My overwhelming impression from reading the note released yesterday was the utter lack of detail or substance in it. The British amendment proposals amounted to editing out ‘with respect to Northern Ireland’ and replacing it with ‘The United Kingdom’ – keeping the whole of Britain partially in the Single Market for the duration of the backstop, which the EU has already said it has no intention of doing, and that Northern Ireland is a special case given the end of the Troubles in 1998 and the Good Friday Agreement.
What has characterised the whole of the negotiations is a lack of understanding of the terms of what’s being negotiated by London. May’s government has simply spat out statements of what it wants with no concern for any potential contradictions therein. For example, no border in the Irish Sea or on the island of Ireland; unhindered access to the Single Market without being a part of it or the customs union, without oversight of the laws of the market by the Court of Justice in Luxembourg and without free movement of people; and a Britain that remains strongly bound to Europe in matters but also looks to the world. And then it expects Brussels to come up with effective solutions to these conundrums. The most painful thing about watching all this unfold has been the constant parroting of old lines, which resurfaced again today. ‘The 4 freedoms are indivisible’ (you’d have thought May and the three Brexiteers would have worked this out by now) ‘Brexit means brexit – and backstop means backstop’ (didn’t see that one coming did you Davis) ‘we will never accept a customs border between Northern Ireland and Great Britain’ (well, it’s going to have to go somewhere, and we already know it can’t go in the English Channel or along the Irish border itself). The mind-numbing monotony and absence of creativity or energy in this whole process is absolutely soul-crushing. And yet we have to pay attention because our lives will in some ways be transformed by the outcome of this negotiation. For some their whole lives will be.
The spinelessness of the DUP and their pig-headed unwillingness to look facts in the face is another major issue I have. They are of course the supporting prop of the current government, without which it would not be able to pass any legislation. They are also the foremost protestant-unionist party in the Northern Irish province, and the legacy of fundamentalist protestant minister Ian Paisley, who founded the party in 1971. The DUP responded to Mr. Barnier’s comments today, saying he had “no respect for the principle of consent or the constitutional integrity of the United Kingdom”. I hate to break it to them but London has had little to no respect for the constitutional integrity of this country for much longer with the total patchwork mess that is the devolution settlement being the result, along with calls for Scottish Independence and Sinn Féin’s ascendance in the north mirroring the steady climb in support for Irish unification since the Belfast accord was agreed 20 years ago. At the same time an isolationist and xenophobic English nationalism has spread across the water.

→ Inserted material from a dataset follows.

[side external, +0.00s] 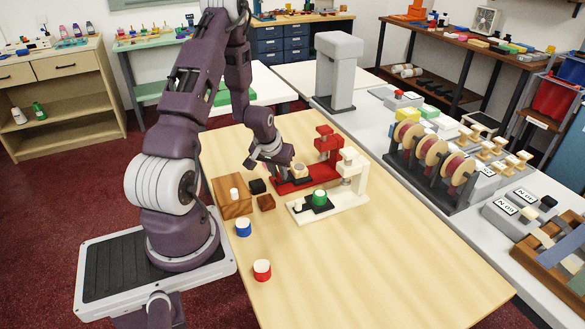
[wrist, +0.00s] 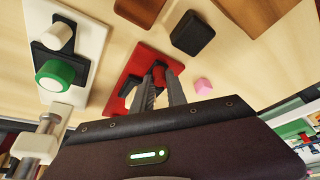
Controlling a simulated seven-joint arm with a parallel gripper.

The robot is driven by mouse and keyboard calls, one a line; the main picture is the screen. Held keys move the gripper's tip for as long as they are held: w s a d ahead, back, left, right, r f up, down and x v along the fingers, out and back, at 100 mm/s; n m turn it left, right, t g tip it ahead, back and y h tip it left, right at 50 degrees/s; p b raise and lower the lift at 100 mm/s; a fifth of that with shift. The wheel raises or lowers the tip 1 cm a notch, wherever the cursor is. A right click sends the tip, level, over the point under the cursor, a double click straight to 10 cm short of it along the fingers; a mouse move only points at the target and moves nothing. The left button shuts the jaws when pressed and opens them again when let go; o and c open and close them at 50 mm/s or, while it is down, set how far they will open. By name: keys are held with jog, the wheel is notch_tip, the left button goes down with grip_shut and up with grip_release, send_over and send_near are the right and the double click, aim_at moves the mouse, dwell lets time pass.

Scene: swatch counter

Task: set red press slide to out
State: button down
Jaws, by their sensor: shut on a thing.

I am far less viscerally hostile to Brexit than many of the people I see online levelling unceasing salvos at any and every mention of the subject on a daily basis. And yet who can ignore the total failure that is the beginning of this wonderful project of national renewal that May’s Cabinet, the European Reform Group and all the other Brexiteers across the country would like this to be? Who can ignore the total lack of preparedness, the totally pathetic unfit nature of our standard bearers, and the absence of imagination and creativity they have shown in failing to solve the problems which have come up in the negotiations to allow Brexit to begin – god knows what will happen when it actually gets going. Boris Johnson was recorded this week saying the Irish border wasn’t a real problem and that Donald Trump would to a good job of negotiating. Typical of Johnson, and yet I despair. Trump wouldn’t know what regulatory alignment was, or even that there was a border in Ireland. He would get a result of course, but the partition of India was a result too – which led to the deaths of millions. That’s Donald Trump’s idea of a result. Mr. Johnson, the Irish border is now a problem because both Britain and Ireland were together outside the Union and then together joined it and at no point since Irish independence have we had a situation where Ireland was politically and institutionally tied closer to the continent than Britain. What’s hilarious is that Westminster would forget Northern Ireland and allow the border to be in the Irish Sea at a shot if the DUP were just the 10-MP irrelevance they usually are. They of course couldn’t give a damn. Even when the Troubles began British governments were reluctant of doing anything to get involved. You could even say Belfast has been a more distant outpost in the minds of London elites than New Delhi under the Raj. And so this is where we are left, waiting for London to make barely thought through proposals only to have them thrown back in their face by a Brussels that in many ways holds all the cards and yet would rather not be playing the game at all. The state of it.